Q. Have you seen enough of this Stenson guy at this Ryder Cup or Match Play or wherever you've run across him to form an opinion?
JIM FURYK: I haven't played with him all that much. I played with him for two or three rounds I was paired with him at South Africa this year.

Q. At Sun City?
JIM FURYK: At the Sun City event.

Q. Seems like he's the got whole package.
JIM FURYK: He bombs it. He hits it hard. As far as, I don't know much about like short game or putting or the whole deal, but yeah, he's ranked really high in the world and winning that Match Play event is a big issue. He's a good guy, I know that. I enjoy his company.
And being with Srixon, I didn't have anything to do with him signing but I thought it was a heck of a good get for them. He's still a pretty young player. To my knowledge he's probably in his early 30s.

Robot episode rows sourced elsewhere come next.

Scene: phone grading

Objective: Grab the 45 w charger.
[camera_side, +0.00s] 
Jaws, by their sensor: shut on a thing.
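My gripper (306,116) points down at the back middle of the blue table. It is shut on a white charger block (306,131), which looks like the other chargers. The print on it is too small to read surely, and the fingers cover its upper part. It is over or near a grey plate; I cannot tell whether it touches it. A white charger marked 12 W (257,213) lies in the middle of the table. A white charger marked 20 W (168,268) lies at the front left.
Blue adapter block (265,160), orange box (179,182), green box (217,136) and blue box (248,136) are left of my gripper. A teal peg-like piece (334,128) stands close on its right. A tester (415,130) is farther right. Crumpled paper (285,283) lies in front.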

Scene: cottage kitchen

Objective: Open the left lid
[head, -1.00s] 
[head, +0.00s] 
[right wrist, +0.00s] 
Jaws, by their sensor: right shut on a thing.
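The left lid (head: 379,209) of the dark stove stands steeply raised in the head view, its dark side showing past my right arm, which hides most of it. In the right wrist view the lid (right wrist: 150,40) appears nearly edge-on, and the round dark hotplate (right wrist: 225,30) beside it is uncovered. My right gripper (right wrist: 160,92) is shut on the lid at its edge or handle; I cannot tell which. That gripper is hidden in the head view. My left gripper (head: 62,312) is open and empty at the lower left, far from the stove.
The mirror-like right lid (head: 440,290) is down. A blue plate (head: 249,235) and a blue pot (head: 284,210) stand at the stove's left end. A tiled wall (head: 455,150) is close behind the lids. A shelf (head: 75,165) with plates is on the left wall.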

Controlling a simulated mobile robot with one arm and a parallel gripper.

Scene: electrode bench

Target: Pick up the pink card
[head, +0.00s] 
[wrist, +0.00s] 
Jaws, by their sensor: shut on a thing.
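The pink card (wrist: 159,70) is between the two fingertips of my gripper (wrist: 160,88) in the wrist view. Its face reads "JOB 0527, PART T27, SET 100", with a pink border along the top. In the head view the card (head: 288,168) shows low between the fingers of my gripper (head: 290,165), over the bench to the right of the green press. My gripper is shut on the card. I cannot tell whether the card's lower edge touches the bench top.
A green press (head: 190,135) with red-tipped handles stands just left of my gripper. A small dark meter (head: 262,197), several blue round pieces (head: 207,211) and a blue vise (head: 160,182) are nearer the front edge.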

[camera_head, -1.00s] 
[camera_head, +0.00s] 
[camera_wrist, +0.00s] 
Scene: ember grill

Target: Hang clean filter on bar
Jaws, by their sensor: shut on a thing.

I thought it was a very smart idea on their part.

Q. Kind of a dry sense of humor, not the stereotypical Swede?
JIM FURYK: I would say he would bounce a little bit more on the --

Q. Jesper end?
JIM FURYK: Rather an the usual side of Swedish rather than the Jesper end of Swedish. I would say Jesper is more on the unusual side.

Q. The polar extreme?
JIM FURYK: I wouldn't say he's the polar extreme. Yeah, he doesn't -- I don't think I have ever met one of the Swedish guys that I didn't think was a good guy. But, you know, there's a few of them that are flighty, that's for sure. But they all seem to be good guys.
Henrik, I won't say he has a dry sense of humor. I think he's enjoyed bombing it by me by 40 and 50 yards quite a bit. He likes to comment that I'm a little smaller than him. But I enjoy his sense of humor. I've had a good time playing golf with him and the times we've been paired together and times I see him, he's -- I wouldn't say he's really outgoing, but I feel like he's a friend and I feel like he's a good guy. I get along with him good.
CHRIS REIMER: All right, Jim, good luck.